THE RECORDS ->
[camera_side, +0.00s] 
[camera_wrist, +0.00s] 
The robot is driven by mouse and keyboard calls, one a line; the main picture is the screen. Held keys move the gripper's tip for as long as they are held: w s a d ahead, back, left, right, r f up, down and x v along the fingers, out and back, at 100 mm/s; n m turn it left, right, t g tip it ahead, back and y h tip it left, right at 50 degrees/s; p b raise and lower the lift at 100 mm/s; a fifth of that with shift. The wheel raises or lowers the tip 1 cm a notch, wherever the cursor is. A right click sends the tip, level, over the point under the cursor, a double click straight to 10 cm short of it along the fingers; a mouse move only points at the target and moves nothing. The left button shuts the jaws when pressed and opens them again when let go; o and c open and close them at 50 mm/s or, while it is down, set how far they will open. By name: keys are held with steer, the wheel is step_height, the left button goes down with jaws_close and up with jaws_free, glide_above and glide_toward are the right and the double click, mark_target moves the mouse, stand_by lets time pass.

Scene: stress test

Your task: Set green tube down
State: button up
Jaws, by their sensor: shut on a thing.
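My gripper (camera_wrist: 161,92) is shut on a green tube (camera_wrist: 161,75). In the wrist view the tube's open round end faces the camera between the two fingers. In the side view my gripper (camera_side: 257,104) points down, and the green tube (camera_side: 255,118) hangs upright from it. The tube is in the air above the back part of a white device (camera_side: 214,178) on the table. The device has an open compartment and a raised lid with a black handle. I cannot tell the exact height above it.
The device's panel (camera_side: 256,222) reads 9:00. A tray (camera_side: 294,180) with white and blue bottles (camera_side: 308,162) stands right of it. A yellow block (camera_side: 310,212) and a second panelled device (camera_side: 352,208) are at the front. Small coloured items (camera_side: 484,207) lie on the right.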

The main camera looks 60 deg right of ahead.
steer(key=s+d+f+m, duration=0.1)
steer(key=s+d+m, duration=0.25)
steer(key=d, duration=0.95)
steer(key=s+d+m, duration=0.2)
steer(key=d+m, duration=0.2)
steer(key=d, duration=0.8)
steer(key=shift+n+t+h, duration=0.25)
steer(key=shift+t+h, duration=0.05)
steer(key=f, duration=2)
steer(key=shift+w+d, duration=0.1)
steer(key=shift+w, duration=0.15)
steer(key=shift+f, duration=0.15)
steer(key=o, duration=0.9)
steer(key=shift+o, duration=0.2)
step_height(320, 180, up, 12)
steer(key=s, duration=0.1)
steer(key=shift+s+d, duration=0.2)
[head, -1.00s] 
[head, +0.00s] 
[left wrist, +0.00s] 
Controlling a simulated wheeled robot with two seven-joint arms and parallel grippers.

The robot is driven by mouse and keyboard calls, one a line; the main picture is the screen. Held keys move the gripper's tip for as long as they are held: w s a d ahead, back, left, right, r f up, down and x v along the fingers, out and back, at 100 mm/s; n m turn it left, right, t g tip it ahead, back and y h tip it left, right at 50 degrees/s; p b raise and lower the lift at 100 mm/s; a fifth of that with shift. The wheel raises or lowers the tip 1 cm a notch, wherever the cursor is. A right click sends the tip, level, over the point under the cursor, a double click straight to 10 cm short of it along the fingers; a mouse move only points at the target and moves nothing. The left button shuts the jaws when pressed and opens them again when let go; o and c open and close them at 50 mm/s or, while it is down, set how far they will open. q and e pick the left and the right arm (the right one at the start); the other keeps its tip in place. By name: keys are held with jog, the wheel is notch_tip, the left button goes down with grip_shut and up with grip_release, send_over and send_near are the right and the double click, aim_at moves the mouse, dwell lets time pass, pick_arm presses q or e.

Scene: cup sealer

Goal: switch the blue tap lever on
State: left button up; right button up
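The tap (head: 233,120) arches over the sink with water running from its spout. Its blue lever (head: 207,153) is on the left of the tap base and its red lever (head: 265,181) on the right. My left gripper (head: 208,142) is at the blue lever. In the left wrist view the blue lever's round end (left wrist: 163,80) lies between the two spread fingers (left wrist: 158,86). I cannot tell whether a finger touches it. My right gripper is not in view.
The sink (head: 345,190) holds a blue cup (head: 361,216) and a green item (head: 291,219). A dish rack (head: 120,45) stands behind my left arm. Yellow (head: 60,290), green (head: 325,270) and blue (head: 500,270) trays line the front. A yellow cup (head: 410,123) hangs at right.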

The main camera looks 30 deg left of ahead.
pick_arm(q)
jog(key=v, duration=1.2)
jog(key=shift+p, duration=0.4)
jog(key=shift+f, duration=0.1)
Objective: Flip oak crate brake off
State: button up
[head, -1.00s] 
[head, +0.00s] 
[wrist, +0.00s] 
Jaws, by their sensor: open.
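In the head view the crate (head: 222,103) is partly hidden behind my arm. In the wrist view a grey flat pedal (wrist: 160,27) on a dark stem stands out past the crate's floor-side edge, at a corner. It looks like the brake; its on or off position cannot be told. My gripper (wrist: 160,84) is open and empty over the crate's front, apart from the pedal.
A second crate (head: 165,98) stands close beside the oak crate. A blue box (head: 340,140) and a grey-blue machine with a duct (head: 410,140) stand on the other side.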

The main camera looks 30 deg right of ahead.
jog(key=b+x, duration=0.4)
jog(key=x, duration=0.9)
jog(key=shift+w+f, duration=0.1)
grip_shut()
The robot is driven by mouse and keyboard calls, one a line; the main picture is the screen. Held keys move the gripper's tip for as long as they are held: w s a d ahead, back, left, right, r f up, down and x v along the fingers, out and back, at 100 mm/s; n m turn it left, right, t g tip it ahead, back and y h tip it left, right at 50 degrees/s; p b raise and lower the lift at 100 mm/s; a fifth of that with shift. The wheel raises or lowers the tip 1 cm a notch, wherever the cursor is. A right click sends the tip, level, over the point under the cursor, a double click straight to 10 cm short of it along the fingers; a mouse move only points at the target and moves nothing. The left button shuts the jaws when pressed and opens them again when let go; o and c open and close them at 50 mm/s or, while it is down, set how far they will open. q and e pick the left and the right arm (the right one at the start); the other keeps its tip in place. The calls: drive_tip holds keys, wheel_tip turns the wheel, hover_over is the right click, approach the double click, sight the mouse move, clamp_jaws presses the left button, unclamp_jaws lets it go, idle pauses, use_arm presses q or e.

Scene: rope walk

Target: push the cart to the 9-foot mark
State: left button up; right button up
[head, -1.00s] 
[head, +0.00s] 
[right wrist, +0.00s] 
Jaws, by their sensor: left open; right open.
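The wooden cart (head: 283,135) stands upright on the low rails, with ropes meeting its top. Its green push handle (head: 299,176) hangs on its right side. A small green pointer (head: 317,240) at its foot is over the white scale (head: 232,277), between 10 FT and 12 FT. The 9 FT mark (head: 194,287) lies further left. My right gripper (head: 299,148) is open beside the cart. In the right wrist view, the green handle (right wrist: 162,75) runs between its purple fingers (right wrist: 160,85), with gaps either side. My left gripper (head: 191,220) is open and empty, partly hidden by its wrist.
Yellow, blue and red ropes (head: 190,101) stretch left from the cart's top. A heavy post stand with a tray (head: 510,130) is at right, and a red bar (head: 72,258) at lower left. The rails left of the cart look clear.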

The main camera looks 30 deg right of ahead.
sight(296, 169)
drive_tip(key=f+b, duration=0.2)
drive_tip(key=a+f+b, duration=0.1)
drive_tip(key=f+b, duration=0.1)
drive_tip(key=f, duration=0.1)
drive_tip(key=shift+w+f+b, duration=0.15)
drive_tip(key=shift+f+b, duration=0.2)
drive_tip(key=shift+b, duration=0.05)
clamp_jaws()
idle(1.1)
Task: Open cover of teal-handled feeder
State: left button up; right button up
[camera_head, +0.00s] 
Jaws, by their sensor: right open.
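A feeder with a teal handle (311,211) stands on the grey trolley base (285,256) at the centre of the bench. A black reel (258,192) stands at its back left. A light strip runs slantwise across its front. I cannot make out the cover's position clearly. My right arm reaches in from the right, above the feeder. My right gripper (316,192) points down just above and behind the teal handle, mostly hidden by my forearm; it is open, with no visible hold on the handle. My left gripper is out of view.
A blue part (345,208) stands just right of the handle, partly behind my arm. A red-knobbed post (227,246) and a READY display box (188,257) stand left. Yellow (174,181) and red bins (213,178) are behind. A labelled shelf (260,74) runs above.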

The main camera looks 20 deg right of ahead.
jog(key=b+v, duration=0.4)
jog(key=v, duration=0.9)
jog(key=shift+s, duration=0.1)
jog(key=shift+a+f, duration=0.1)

OBJECTIVE -> Search the data for "Scene". Copy every line that has it.

RESULT ->
Scene: stress test
Scene: cup sealer
Scene: rope walk

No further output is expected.